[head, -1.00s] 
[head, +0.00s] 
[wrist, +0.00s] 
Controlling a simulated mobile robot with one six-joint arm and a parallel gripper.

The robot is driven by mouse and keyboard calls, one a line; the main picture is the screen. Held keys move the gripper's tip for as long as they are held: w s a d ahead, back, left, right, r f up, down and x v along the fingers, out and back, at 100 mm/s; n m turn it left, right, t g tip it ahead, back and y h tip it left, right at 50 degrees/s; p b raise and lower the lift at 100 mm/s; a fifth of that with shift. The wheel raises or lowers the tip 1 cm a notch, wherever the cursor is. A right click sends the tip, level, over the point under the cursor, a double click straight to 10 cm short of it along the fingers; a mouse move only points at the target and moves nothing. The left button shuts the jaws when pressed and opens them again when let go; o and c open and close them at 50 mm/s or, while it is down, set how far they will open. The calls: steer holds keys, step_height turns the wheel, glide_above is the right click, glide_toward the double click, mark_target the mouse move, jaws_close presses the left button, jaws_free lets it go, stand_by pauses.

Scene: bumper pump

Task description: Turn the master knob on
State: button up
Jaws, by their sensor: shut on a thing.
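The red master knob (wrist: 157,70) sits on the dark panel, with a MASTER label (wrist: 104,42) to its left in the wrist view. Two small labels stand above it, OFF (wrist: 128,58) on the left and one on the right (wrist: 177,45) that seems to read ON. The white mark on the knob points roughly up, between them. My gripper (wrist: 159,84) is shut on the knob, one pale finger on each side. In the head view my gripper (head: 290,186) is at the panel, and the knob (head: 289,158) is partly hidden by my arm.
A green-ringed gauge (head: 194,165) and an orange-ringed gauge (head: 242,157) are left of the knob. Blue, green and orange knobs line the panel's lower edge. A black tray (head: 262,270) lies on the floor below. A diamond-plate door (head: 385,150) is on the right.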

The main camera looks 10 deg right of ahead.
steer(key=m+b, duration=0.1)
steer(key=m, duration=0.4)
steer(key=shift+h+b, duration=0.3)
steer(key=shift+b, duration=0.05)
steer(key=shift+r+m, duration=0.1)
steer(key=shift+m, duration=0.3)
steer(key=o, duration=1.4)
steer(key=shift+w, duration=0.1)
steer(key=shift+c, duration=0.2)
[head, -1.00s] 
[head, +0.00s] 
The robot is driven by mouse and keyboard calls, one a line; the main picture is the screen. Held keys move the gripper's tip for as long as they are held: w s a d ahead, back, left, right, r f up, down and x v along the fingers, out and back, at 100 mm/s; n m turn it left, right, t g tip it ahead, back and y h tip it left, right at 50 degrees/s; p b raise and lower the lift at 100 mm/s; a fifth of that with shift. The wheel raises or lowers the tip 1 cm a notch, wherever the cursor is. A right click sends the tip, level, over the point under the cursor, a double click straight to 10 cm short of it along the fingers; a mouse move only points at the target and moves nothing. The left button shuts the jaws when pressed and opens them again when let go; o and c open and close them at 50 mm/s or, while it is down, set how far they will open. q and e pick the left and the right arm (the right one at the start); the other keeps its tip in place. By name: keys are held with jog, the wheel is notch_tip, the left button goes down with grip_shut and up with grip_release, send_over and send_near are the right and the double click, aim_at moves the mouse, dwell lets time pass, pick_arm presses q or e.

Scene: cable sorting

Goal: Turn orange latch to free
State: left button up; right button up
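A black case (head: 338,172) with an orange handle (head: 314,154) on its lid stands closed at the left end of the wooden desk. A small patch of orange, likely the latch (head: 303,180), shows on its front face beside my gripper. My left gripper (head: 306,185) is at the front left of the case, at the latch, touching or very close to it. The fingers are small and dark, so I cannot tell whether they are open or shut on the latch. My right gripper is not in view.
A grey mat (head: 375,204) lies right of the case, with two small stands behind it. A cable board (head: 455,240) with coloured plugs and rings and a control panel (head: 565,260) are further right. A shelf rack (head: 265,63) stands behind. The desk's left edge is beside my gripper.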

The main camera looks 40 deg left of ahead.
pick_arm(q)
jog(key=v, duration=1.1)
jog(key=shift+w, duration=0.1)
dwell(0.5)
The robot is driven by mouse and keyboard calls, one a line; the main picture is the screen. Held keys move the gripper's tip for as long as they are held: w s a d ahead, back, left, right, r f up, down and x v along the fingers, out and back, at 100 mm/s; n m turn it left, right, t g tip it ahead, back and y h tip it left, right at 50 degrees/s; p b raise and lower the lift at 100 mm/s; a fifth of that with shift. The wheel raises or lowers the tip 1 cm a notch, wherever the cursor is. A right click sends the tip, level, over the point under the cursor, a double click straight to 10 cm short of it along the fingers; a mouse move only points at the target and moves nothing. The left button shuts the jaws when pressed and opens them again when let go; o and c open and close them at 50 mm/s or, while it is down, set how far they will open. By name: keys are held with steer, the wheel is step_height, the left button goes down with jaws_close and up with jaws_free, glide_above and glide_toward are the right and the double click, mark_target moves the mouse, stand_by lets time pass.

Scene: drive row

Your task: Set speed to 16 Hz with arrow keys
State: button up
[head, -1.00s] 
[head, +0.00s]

TO DO: Note how many lines in the material hold the word "Scene", and give that number with nothing added.

TASK RESULT: 3